##### Dataset content

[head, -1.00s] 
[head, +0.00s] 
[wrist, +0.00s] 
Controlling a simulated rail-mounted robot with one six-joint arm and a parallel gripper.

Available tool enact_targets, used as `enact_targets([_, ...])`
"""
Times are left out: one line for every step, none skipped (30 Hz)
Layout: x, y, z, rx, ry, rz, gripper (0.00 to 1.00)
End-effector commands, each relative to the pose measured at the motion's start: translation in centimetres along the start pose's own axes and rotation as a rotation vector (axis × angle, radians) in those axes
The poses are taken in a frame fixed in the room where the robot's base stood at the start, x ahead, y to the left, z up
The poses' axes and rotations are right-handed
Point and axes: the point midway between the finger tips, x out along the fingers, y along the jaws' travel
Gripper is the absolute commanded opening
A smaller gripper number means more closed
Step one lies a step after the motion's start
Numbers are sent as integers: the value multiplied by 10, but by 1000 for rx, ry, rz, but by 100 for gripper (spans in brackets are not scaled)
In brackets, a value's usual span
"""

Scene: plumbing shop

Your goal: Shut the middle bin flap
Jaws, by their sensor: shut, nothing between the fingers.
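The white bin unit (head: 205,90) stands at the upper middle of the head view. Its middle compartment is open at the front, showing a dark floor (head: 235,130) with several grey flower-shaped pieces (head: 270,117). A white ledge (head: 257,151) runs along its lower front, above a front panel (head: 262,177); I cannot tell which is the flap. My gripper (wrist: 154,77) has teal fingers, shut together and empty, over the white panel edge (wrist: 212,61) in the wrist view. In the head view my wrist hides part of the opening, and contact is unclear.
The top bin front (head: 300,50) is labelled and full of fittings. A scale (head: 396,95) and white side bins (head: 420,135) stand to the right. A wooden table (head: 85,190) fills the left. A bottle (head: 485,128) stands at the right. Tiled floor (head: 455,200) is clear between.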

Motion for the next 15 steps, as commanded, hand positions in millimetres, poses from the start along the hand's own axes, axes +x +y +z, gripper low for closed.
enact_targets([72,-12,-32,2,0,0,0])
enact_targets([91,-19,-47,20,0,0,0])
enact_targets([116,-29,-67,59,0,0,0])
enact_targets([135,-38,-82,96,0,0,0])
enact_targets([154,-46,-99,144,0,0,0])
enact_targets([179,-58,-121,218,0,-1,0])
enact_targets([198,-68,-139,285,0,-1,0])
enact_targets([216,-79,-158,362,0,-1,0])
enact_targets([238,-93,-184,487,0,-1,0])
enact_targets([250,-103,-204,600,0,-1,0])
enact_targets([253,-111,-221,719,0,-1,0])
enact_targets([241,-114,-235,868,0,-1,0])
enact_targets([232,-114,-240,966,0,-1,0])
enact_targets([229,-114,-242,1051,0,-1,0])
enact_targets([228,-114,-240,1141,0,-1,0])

##########

Directions for this task: Quote every line of the data, word for word.

Task solution:
[head, -1.00s] 
[head, +0.00s] 
[wrist, +0.00s] 
Controlling a simulated rail-mounted robot with one six-joint arm and a parallel gripper.

Available tool enact_targets, used as `enact_targets([_, ...])`
"""
Times are left out: one line for every step, none skipped (30 Hz)
Layout: x, y, z, rx, ry, rz, gripper (0.00 to 1.00)
End-effector commands, each relative to the pose measured at the motion's start: translation in centimetres along the start pose's own axes and rotation as a rotation vector (axis × angle, radians) in those axes
The poses are taken in a frame fixed in the room where the robot's base stood at the start, x ahead, y to the left, z up
The poses' axes and rotations are right-handed
Point and axes: the point midway between the finger tips, x out along the fingers, y along the jaws' travel
Gripper is the absolute commanded opening
A smaller gripper number means more closed
Step one lies a step after the motion's start
Numbers are sent as integers: the value multiplied by 10, but by 1000 for rx, ry, rz, but by 100 for gripper (spans in brackets are not scaled)
In brackets, a value's usual span
"""

Scene: plumbing shop

Your goal: Shut the middle bin flap
Jaws, by their sensor: shut, nothing between the fingers.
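The white bin unit (head: 205,90) stands at the upper middle of the head view. Its middle compartment is open at the front, showing a dark floor (head: 235,130) with several grey flower-shaped pieces (head: 270,117). A white ledge (head: 257,151) runs along its lower front, above a front panel (head: 262,177); I cannot tell which is the flap. My gripper (wrist: 154,77) has teal fingers, shut together and empty, over the white panel edge (wrist: 212,61) in the wrist view. In the head view my wrist hides part of the opening, and contact is unclear.
The top bin front (head: 300,50) is labelled and full of fittings. A scale (head: 396,95) and white side bins (head: 420,135) stand to the right. A wooden table (head: 85,190) fills the left. A bottle (head: 485,128) stands at the right. Tiled floor (head: 455,200) is clear between.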

Motion for the next 15 steps, as commanded, hand positions in millimetres, poses from the start along the hand's own axes, axes +x +y +z, gripper low for closed.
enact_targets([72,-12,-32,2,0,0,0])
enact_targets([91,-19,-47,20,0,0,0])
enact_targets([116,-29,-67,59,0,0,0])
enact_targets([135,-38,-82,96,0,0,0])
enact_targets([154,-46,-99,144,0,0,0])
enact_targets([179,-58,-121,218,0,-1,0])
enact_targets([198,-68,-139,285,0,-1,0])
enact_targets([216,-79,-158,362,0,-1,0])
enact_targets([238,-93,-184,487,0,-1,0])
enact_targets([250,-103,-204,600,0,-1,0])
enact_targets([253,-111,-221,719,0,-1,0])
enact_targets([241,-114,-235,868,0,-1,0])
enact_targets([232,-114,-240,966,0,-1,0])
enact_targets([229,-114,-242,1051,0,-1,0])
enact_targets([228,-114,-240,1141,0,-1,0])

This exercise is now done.